**Short problem**. Return each line that holds the word "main".

**Data extract**.
:::
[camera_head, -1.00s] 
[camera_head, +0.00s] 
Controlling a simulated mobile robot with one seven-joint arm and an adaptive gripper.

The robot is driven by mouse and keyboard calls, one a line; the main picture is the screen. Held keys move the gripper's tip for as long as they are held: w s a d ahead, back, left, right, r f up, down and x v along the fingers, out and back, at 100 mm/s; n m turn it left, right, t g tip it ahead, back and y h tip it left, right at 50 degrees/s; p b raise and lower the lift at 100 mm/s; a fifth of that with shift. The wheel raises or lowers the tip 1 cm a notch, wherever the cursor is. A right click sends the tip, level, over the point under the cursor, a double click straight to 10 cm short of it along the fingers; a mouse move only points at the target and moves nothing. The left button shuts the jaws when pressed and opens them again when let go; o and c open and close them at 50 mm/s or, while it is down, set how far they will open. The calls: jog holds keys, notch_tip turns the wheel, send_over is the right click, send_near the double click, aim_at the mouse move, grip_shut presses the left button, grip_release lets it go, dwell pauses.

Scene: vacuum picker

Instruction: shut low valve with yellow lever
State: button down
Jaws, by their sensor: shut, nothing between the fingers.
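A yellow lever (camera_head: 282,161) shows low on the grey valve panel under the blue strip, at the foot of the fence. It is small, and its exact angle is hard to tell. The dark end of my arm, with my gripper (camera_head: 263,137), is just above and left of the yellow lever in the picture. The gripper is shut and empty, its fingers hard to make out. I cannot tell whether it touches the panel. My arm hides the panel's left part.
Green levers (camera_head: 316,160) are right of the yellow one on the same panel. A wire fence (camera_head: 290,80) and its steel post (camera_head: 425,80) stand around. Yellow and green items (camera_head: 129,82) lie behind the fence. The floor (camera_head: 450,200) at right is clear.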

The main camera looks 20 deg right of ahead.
:::
**Finished exercise**.
The robot is driven by mouse and keyboard calls, one a line; the main picture is the screen. Held keys move the gripper's tip for as long as they are held: w s a d ahead, back, left, right, r f up, down and x v along the fingers, out and back, at 100 mm/s; n m turn it left, right, t g tip it ahead, back and y h tip it left, right at 50 degrees/s; p b raise and lower the lift at 100 mm/s; a fifth of that with shift. The wheel raises or lowers the tip 1 cm a notch, wherever the cursor is. A right click sends the tip, level, over the point under the cursor, a double click straight to 10 cm short of it along the fingers; a mouse move only points at the target and moves nothing. The left button shuts the jaws when pressed and opens them again when let go; o and c open and close them at 50 mm/s or, while it is down, set how far they will open. The calls: jog holds keys, notch_tip turns the wheel, send_over is the right click, send_near the double click, aim_at the mouse move, grip_shut presses the left button, grip_release lets it go, dwell pauses.
The main camera looks 20 deg right of ahead.

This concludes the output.